▶ _TASK OBJECTIVE_:
Output every line exactly as written. Leave out pictures.

"""

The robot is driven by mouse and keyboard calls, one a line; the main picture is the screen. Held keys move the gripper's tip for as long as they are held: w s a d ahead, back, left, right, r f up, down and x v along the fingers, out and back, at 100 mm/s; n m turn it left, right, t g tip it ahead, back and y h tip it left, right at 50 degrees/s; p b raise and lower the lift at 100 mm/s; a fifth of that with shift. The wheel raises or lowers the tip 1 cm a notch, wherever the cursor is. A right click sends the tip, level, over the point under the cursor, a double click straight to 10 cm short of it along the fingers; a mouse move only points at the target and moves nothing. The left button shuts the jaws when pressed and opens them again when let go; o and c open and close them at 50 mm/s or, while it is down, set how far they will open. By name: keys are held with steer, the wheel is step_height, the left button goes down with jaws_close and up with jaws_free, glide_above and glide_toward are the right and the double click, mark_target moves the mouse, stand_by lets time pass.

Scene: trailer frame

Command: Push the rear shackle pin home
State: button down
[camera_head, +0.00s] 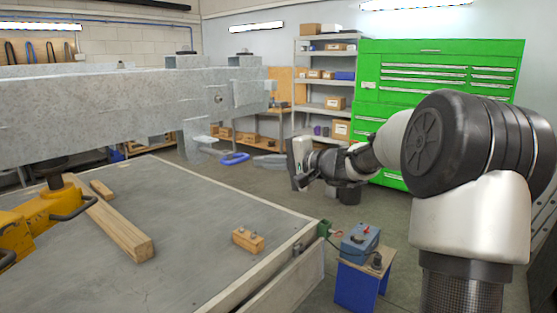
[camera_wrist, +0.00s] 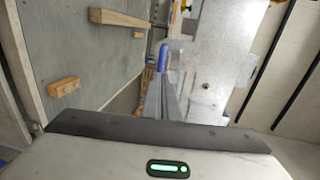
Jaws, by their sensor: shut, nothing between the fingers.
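The pale galvanised trailer frame (camera_head: 110,100) runs across the left of the head view, with a hanger bracket (camera_head: 195,140) below its right end. A small round pin end or hole (camera_head: 219,99) shows on its side near that end; I cannot tell which. In the wrist view, a small brownish round spot (camera_wrist: 207,86) shows on the pale metal plate (camera_wrist: 215,50). How far any pin stands out is not clear.
Below the frame, a grey-topped table (camera_head: 190,220) carries timber (camera_head: 120,228), a small wooden block (camera_head: 247,240) and a yellow jack (camera_head: 30,225). A blue box (camera_head: 360,243) stands right of the table. Green cabinets (camera_head: 440,60) stand behind.

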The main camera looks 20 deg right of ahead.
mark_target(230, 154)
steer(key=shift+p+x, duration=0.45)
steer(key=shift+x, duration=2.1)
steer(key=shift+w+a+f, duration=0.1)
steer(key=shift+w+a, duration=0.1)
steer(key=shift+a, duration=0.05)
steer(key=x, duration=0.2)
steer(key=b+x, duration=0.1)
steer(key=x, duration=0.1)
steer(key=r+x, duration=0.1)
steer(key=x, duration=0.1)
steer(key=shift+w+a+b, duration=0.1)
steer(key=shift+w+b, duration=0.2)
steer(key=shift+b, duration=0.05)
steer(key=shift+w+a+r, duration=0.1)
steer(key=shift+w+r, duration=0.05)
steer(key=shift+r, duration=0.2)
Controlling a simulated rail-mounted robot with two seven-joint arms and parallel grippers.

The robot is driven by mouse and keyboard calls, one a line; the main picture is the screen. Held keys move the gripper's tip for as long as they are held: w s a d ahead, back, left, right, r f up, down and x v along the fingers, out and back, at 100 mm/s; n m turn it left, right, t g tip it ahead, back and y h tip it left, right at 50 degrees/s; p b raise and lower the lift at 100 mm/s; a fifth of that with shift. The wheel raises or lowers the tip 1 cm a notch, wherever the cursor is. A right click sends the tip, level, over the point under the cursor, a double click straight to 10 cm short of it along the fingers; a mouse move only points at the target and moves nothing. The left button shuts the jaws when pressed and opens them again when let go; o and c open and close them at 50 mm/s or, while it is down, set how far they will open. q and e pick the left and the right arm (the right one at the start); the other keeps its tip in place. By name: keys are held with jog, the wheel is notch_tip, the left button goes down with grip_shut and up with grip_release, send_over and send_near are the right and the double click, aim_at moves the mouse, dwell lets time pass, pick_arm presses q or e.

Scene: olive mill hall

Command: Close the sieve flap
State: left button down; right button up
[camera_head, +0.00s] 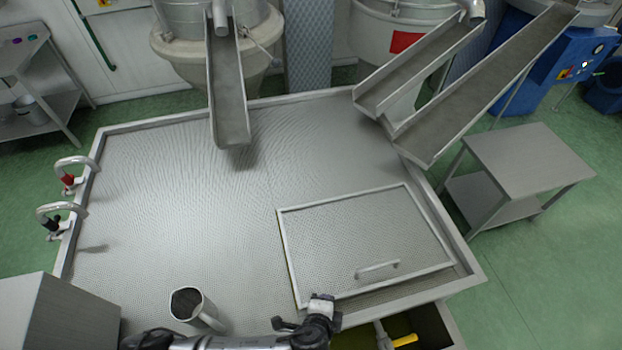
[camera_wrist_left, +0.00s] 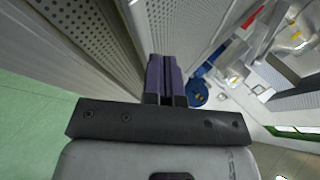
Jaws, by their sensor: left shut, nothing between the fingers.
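The sieve flap (camera_head: 365,235) is a framed perforated panel with a bar handle (camera_head: 377,269) near its front edge. It lies at the front right of the large perforated sieve table (camera_head: 180,210) in the head view. My left gripper (camera_head: 321,299) is at the flap's front left corner, left of the handle. Its dark fingers are shut and empty in the left wrist view (camera_wrist_left: 163,70), with perforated metal beside them. I cannot tell whether they touch the flap. My right gripper is not in view.
A metal jug (camera_head: 192,304) stands at the front of the sieve. Several chutes (camera_head: 229,95) reach over the back. A side table (camera_head: 528,160) stands right. A yellow-handled tool (camera_head: 403,340) shows below the front edge.

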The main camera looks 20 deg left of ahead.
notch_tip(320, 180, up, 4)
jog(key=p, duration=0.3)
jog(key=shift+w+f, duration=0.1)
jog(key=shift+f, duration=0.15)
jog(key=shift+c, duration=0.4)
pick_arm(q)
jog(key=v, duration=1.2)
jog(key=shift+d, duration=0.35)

"""

▶ _CORRECT RESULT_:
The robot is driven by mouse and keyboard calls, one a line; the main picture is the screen. Held keys move the gripper's tip for as long as they are held: w s a d ahead, back, left, right, r f up, down and x v along the fingers, out and back, at 100 mm/s; n m turn it left, right, t g tip it ahead, back and y h tip it left, right at 50 degrees/s; p b raise and lower the lift at 100 mm/s; a fifth of that with shift. The wheel raises or lowers the tip 1 cm a notch, wherever the cursor is. A right click sends the tip, level, over the point under the cursor, a double click straight to 10 cm short of it along the fingers; a mouse move only points at the target and moves nothing. The left button shuts the jaws when pressed and opens them again when let go; o and c open and close them at 50 mm/s or, while it is down, set how far they will open. By name: keys are held with steer, the wheel is step_height, the left button goes down with jaws_close and up with jaws_free, glide_above and glide_toward are the right and the double click, mark_target moves the mouse, stand_by lets time pass.

Scene: trailer frame

Command: Push the rear shackle pin home
State: button down
[camera_head, +0.00s] 
[camera_wrist, +0.00s] 
Jaws, by their sensor: shut, nothing between the fingers.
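The pale galvanised trailer frame (camera_head: 110,100) runs across the left of the head view, with a hanger bracket (camera_head: 195,140) below its right end. A small round pin end or hole (camera_head: 219,99) shows on its side near that end; I cannot tell which. In the wrist view, a small brownish round spot (camera_wrist: 207,86) shows on the pale metal plate (camera_wrist: 215,50). How far any pin stands out is not clear.
Below the frame, a grey-topped table (camera_head: 190,220) carries timber (camera_head: 120,228), a small wooden block (camera_head: 247,240) and a yellow jack (camera_head: 30,225). A blue box (camera_head: 360,243) stands right of the table. Green cabinets (camera_head: 440,60) stand behind.

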The main camera looks 20 deg right of ahead.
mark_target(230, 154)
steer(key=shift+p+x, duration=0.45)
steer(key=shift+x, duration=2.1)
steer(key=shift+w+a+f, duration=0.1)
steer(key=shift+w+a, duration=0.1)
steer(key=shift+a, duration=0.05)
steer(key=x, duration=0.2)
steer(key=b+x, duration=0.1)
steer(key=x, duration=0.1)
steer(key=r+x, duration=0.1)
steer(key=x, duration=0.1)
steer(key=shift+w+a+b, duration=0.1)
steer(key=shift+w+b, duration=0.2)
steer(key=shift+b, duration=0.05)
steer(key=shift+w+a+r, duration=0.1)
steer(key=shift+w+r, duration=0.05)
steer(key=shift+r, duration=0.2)
Controlling a simulated rail-mounted robot with two seven-joint arms and parallel grippers.

The robot is driven by mouse and keyboard calls, one a line; the main picture is the screen. Held keys move the gripper's tip for as long as they are held: w s a d ahead, back, left, right, r f up, down and x v along the fingers, out and back, at 100 mm/s; n m turn it left, right, t g tip it ahead, back and y h tip it left, right at 50 degrees/s; p b raise and lower the lift at 100 mm/s; a fifth of that with shift. The wheel raises or lowers the tip 1 cm a notch, wherever the cursor is. A right click sends the tip, level, over the point under the cursor, a double click straight to 10 cm short of it along the fingers; a mouse move only points at the target and moves nothing. The left button shuts the jaws when pressed and opens them again when let go; o and c open and close them at 50 mm/s or, while it is down, set how far they will open. q and e pick the left and the right arm (the right one at the start); the other keeps its tip in place. By name: keys are held with jog, the wheel is notch_tip, the left button goes down with grip_shut and up with grip_release, send_over and send_near are the right and the double click, aim_at moves the mouse, dwell lets time pass, pick_arm presses q or e.

Scene: olive mill hall

Command: Close the sieve flap
State: left button down; right button up
[camera_head, +0.00s] 
[camera_wrist_left, +0.00s] 
Jaws, by their sensor: left shut, nothing between the fingers.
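The sieve flap (camera_head: 365,235) is a framed perforated panel with a bar handle (camera_head: 377,269) near its front edge. It lies at the front right of the large perforated sieve table (camera_head: 180,210) in the head view. My left gripper (camera_head: 321,299) is at the flap's front left corner, left of the handle. Its dark fingers are shut and empty in the left wrist view (camera_wrist_left: 163,70), with perforated metal beside them. I cannot tell whether they touch the flap. My right gripper is not in view.
A metal jug (camera_head: 192,304) stands at the front of the sieve. Several chutes (camera_head: 229,95) reach over the back. A side table (camera_head: 528,160) stands right. A yellow-handled tool (camera_head: 403,340) shows below the front edge.

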The main camera looks 20 deg left of ahead.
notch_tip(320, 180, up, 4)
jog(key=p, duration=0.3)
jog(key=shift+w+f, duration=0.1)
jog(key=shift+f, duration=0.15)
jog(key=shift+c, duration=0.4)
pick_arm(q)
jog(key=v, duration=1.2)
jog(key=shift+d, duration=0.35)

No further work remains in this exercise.